Hans Op de Beeck
Jos Van den Bergh | Artforum, 1 March 2007
Hans Op de Beeck’s early work investigated issues such as the fate of refugees or the consequences of living in an inhumane urban landscape. He used multiple means and media to fabricate an imitation of life or comment on our environment. Often Op de Beeck reproduced a hushed world on a small scale or filmed common situations, isolating them and turning them into immediately recognizable documents of our age.
With ‘Family (scenes and scenery)', Op de Beeck looked at a different aspect of daily existence, turning his lens on the social niceties of what we all know well – family life. Where he used to reduce the big world to scale models, he now blows things up as if under a microscope, making them alienating but terrifyingly familiar. By scratching the surface of family codes and observing the propriety of contemporary bourgeois life, Op de Beeck succeeds in holding a mirror up to his audience.
In the video The Stewarts have a Party (all works 2006), a family prepares for a social occasion with strangely solemn movements. Shown in an empty white room, dressed in white costumes, the Stewarts appear and disappear with no display of emotion. They are less like performers than moving props, manipulated by figures dressed in black – an entourage of production assistants, a makeup girl, and a hairstylist, who fasten balloons to the family members and place cardboard party hats on their heads.

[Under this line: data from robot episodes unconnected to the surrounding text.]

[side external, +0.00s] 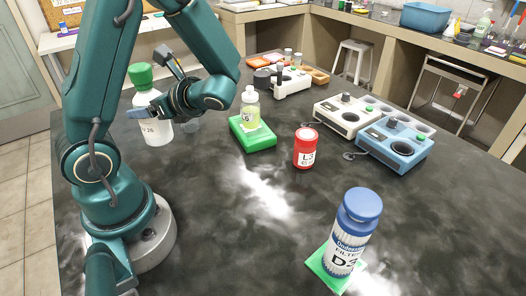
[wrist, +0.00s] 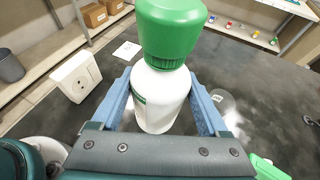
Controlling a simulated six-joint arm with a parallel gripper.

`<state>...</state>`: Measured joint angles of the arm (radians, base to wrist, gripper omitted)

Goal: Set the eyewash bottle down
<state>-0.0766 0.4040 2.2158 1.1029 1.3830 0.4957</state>
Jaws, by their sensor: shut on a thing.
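The eyewash bottle (side external: 157,130) is white with a green cap and a dark-lettered label. It stands upright at the left of the bench in the side view, partly covered by my gripper (side external: 150,112). In the wrist view the white bottle body (wrist: 160,95) sits between the two blue fingers of my gripper (wrist: 162,92), one on each side. My gripper is shut on the bottle below its cap. I cannot tell whether its base touches the bench top.
A clear glass dish (wrist: 222,101) lies close to the bottle. A green block (side external: 262,141) carries a small bottle (side external: 250,108). A red jar (side external: 306,148) and a blue-capped bottle (side external: 350,235) stand further right. White (side external: 347,115) and blue (side external: 395,145) instruments stand behind. The front middle is clear.

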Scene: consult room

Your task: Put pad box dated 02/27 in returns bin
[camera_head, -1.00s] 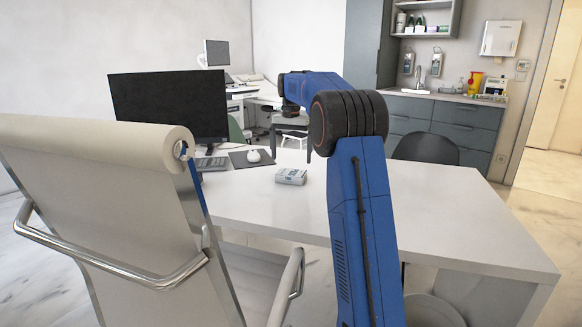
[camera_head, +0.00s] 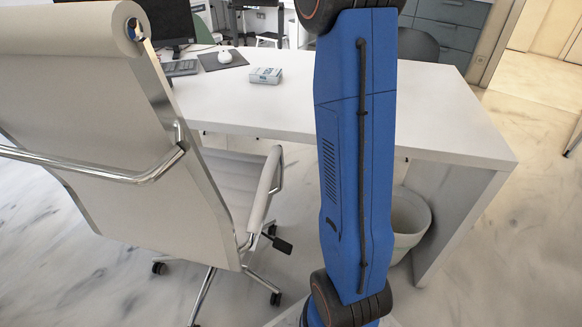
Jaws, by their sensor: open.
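A small white and blue box (camera_head: 265,76) lies on the white desk (camera_head: 420,112), just right of the mouse pad. Its printed date is too small to read, so I cannot tell whether it is the pad box dated 02/27. A pale round bin (camera_head: 408,222) stands on the floor under the right part of the desk, partly hidden behind my blue arm. I see no label on it and cannot tell whether it is the returns bin. My gripper is not in view; only my arm links show.
A cream office chair (camera_head: 75,95) stands close on the left, before the desk. A mouse (camera_head: 225,57), keyboard (camera_head: 181,68) and monitor (camera_head: 165,18) are at the desk's back left. The desk's right part is clear. Marble floor (camera_head: 510,250) is open on the right.

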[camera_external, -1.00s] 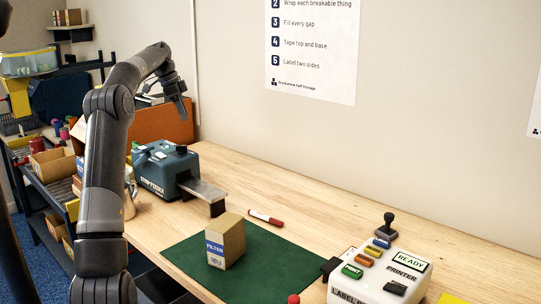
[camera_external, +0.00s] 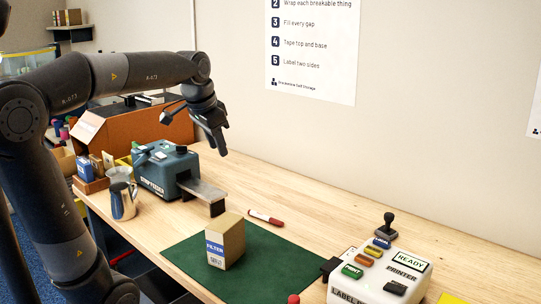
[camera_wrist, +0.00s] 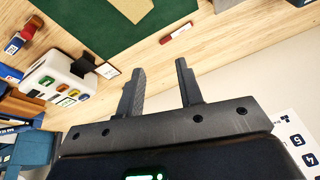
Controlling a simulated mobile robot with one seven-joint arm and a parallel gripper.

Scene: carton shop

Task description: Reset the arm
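My gripper (camera_external: 220,150) hangs in the air above the back of the bench, right of and above the blue-grey tape feeder (camera_external: 165,165), with its fingers pointing down. In the wrist view my gripper (camera_wrist: 158,80) shows two dark fingers well apart with nothing between them. My arm reaches in from the left of the outside view, bent at the elbow. A small carton marked FILTER (camera_external: 225,240) stands on the green mat (camera_external: 270,270), apart from my gripper.
A red marker (camera_external: 265,217) lies behind the mat. The label printer (camera_external: 385,275) and a dark stamp (camera_external: 388,222) stand at the right. A metal jug (camera_external: 122,201), small boxes (camera_external: 90,167) and a large brown carton (camera_external: 115,128) are at the left. Bare wood lies behind the mat.

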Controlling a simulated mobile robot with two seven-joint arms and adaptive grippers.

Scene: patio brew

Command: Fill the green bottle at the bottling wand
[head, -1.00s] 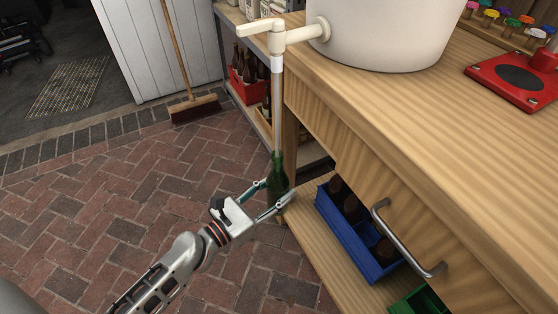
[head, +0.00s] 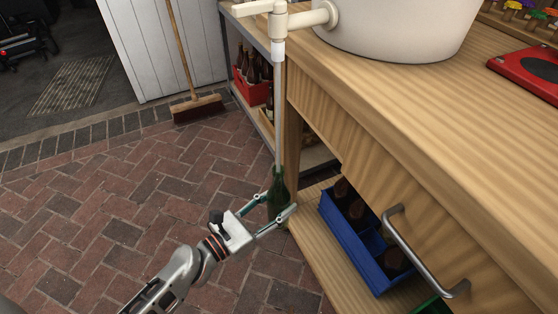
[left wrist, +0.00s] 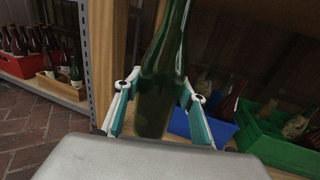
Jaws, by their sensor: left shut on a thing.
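The green bottle (head: 278,195) is upright, low beside the front of the bench. My left gripper (head: 279,207) is shut on its body; the left wrist view shows the bottle (left wrist: 161,85) between the two fingers (left wrist: 158,108). The bottling wand (head: 279,110) hangs straight down from the white tap (head: 278,25) on the white bucket (head: 390,25). The wand's lower end meets the bottle's mouth and its tip cannot be seen. The liquid level in the bottle is hard to tell. My right gripper is not in view.
A blue crate (head: 350,243) with brown bottles stands on the lower shelf, right of the bottle. A drawer handle (head: 422,255) sticks out nearby. A red crate (head: 252,88) stands farther back. A red device (head: 528,70) lies on the bench top.

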At first you might not identify with this odd ritual, but little by little, you start to relate to the characters: perhaps you recognize the old man’s formality or the recalcitrant behaviour of the kids.

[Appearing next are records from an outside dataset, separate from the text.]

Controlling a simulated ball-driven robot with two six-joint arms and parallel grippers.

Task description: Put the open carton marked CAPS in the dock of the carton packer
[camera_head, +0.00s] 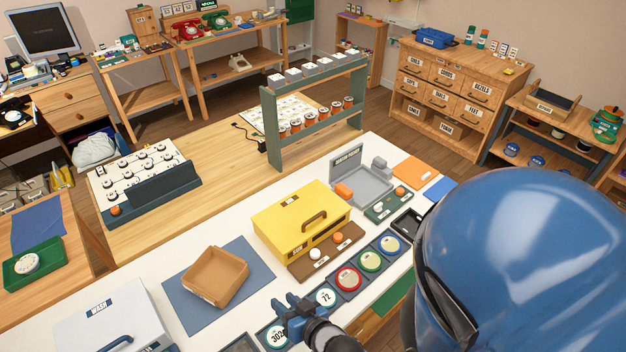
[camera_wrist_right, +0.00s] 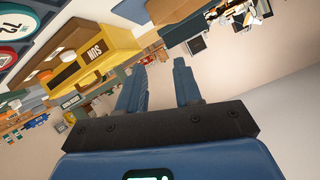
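I cannot make out a carton marked CAPS. An open-topped wooden box (camera_head: 544,104) with a label too small to read stands on the right-hand bench. A grey tray-like stand (camera_head: 362,188) with an upright sign sits on the white counter; I cannot read whether it is the carton packer. Its sign also shows in the right wrist view (camera_wrist_right: 70,103). My right gripper (camera_head: 289,306) is over the counter's front, by the round number plates. In the wrist view its two blue fingers (camera_wrist_right: 165,72) stand apart with nothing between them. My left gripper is not in view.
A yellow box marked SUN (camera_head: 300,224) stands mid-counter, also in the wrist view (camera_wrist_right: 92,52). An empty brown open tray (camera_head: 215,276) sits on a blue mat (camera_head: 178,292). A green rack (camera_head: 315,110) stands behind. My blue arm hides the right front.

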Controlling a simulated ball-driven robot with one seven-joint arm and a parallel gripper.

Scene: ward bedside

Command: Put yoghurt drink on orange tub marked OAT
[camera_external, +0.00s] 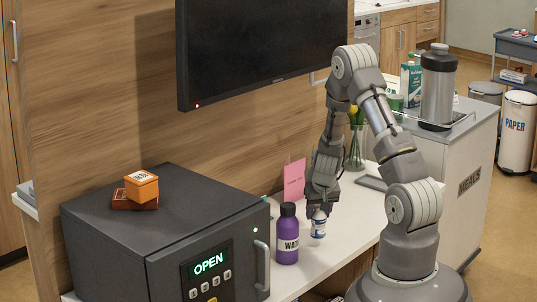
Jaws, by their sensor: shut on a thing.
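My gripper (319,208) points down over the white bedside surface and is shut on a small white bottle with a blue band (318,228), which looks like the yoghurt drink. The bottle is upright; whether its base touches the surface I cannot tell. The orange tub (141,188) sits at the far left on top of a flat reddish-brown box (124,202), on the dark grey cabinet. The tub has a pale label that is too small to read surely. Its top is bare. My gripper is well to the right of the tub and lower.
A purple bottle marked WAT (287,240) stands just left of my gripper. The dark cabinet (95,230) with an OPEN display is further left. A pink card (294,180) and a glass vase (356,150) stand behind. A wall screen (255,45) hangs above.

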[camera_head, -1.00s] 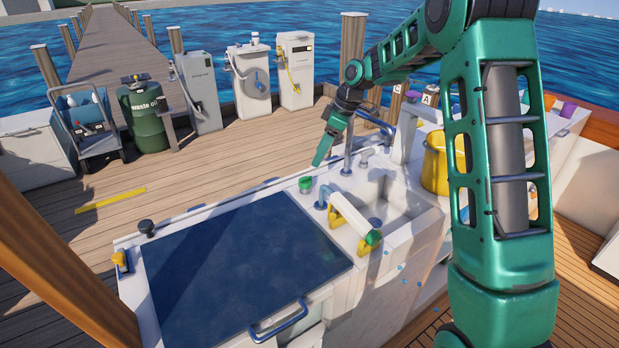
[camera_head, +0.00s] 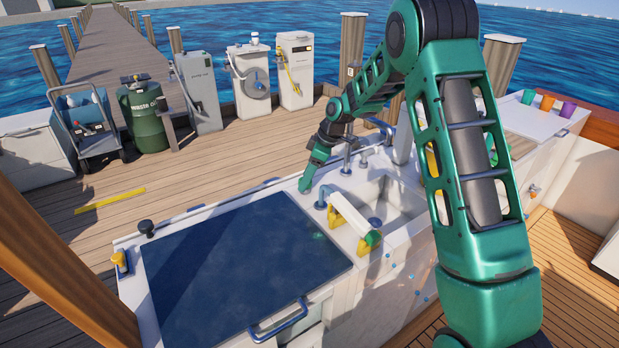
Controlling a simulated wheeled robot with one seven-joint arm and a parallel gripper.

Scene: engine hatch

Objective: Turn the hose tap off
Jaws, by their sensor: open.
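A thick white and yellow hose piece (camera_head: 350,219) with a green end (camera_head: 371,239) lies over the front edge of the sink unit. Blue drops (camera_head: 413,277) hang in the air below and right of that end. A short blue pipe (camera_head: 321,198) stands at the hose's back end. A small green knob stood left of this pipe, probably the hose tap; it is now hidden by my gripper. My gripper (camera_head: 305,187) points down at that spot, open. Its fingers are too small to tell whether they touch the knob.
A dark hatch lid (camera_head: 235,255) with a blue handle (camera_head: 278,320) is at the front left. Several cups, including a purple one (camera_head: 567,109), stand on the right counter.

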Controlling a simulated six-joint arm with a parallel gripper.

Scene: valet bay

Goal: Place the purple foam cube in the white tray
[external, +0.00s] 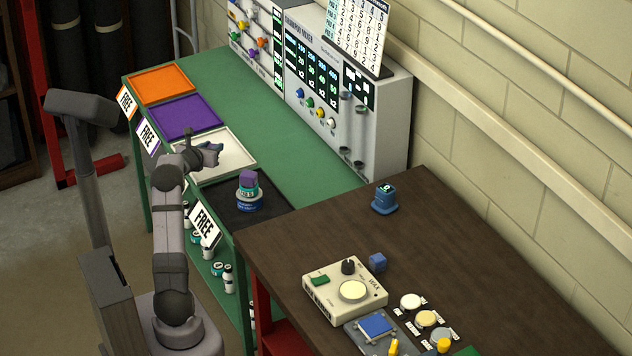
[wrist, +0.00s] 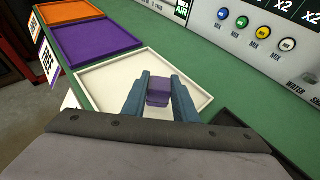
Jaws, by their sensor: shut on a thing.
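My gripper (external: 208,152) is over the white tray (external: 236,161) in the external view, its fingers level with the tray's middle. In the wrist view, my gripper (wrist: 160,97) has its two blue fingers shut on the purple foam cube (wrist: 159,88), which sits between them near their tips. The white tray (wrist: 102,84) lies behind and around the fingers there. The cube appears held above the tray floor; the exact gap cannot be told. In the external view the fingers mostly hide the cube.
An orange tray (external: 161,84) and a purple tray (external: 185,117) lie beyond the white one. A dark tray (external: 272,208) on the near side bears a stack with a purple top (external: 248,178). A grey mixer panel (external: 345,110) stands along the back of the green bench.

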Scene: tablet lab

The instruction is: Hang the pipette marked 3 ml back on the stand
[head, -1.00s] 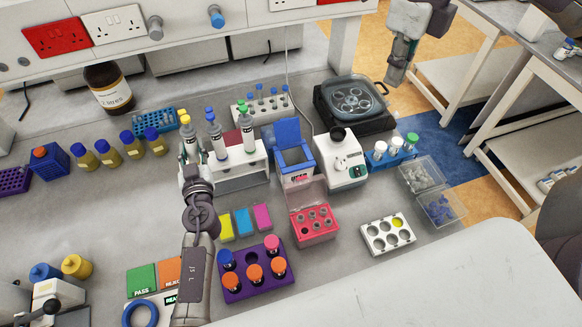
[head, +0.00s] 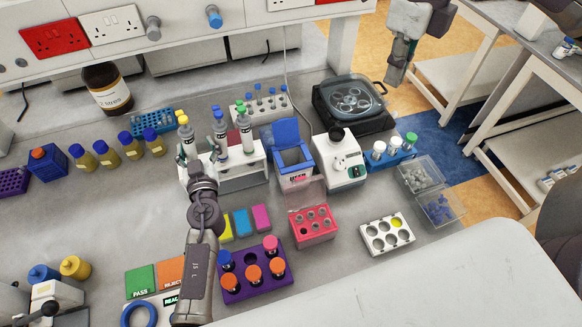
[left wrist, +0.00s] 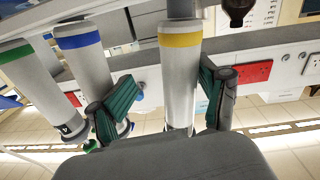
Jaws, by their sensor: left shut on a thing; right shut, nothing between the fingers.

The enlarged scale of Table (1) makes sense when you dig into your memories – it makes you feel as though you are being catapulted back into your childhood, when everything seemed so enormous; this effect creates ambivalent feelings, at once amusing and disturbing. Leftovers and partly cut cake sit atop the table next to overflowing ashtrays, signs that you’ve just missed the party; only minutes ago, people must have been sitting at this oversize table. Without realizing it, you become a participant in a performance and start to project your own memories onto the setting. This tableau vivant might be a fragment of our collective memory: the family gatherings on Sundays that we hated so much at the time but would now give anything to experience again. But this table is white and totally different from the traditional size of most chaotic family meals. This is more like the formal setting for a chat among dignitaries of a village or a meeting of shareholders.

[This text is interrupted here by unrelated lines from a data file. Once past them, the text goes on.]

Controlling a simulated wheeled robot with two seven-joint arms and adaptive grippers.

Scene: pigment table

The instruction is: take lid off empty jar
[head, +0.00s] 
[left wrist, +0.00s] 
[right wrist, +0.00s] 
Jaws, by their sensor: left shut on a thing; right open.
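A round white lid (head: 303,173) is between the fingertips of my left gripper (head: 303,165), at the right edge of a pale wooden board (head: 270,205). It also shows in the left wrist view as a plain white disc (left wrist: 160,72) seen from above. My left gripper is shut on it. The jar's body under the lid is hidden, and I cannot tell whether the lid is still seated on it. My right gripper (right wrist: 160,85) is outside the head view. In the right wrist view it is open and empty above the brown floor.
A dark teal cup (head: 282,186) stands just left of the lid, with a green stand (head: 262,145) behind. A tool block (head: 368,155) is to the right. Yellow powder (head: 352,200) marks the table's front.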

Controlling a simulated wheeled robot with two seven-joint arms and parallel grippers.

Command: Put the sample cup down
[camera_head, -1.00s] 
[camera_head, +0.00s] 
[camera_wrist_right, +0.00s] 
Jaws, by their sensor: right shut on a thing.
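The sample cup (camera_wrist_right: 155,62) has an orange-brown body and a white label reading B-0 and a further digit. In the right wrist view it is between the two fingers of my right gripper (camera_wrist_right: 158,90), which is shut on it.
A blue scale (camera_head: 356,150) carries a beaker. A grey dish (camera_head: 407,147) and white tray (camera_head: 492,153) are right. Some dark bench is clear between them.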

The strength of this installation is the way it metamorphoses into something else simply by the process of the viewer’s own projections and personal associations. The same Table (1) was recently on display at Galerie Krinzinger in Vienna. There, in a totally different context, the experience of walking around the table was quite different. Less personally involving, it worked more as the perfect setting for some Bunuel film one could walk into – like the famous scene in The Discreet Charm of the Bourgeoisie (1972) where a group of friends meet in a restaurant: suddenly a curtain opens and they are shocked to realize that they are sitting onstage; in a split second they decide to become actors in this new ‘reality’. Likewise, Op de Beeck’s work doesn’t allow you to remain a spectator. You become a participant in a puppet show in which the artist is pulling the strings.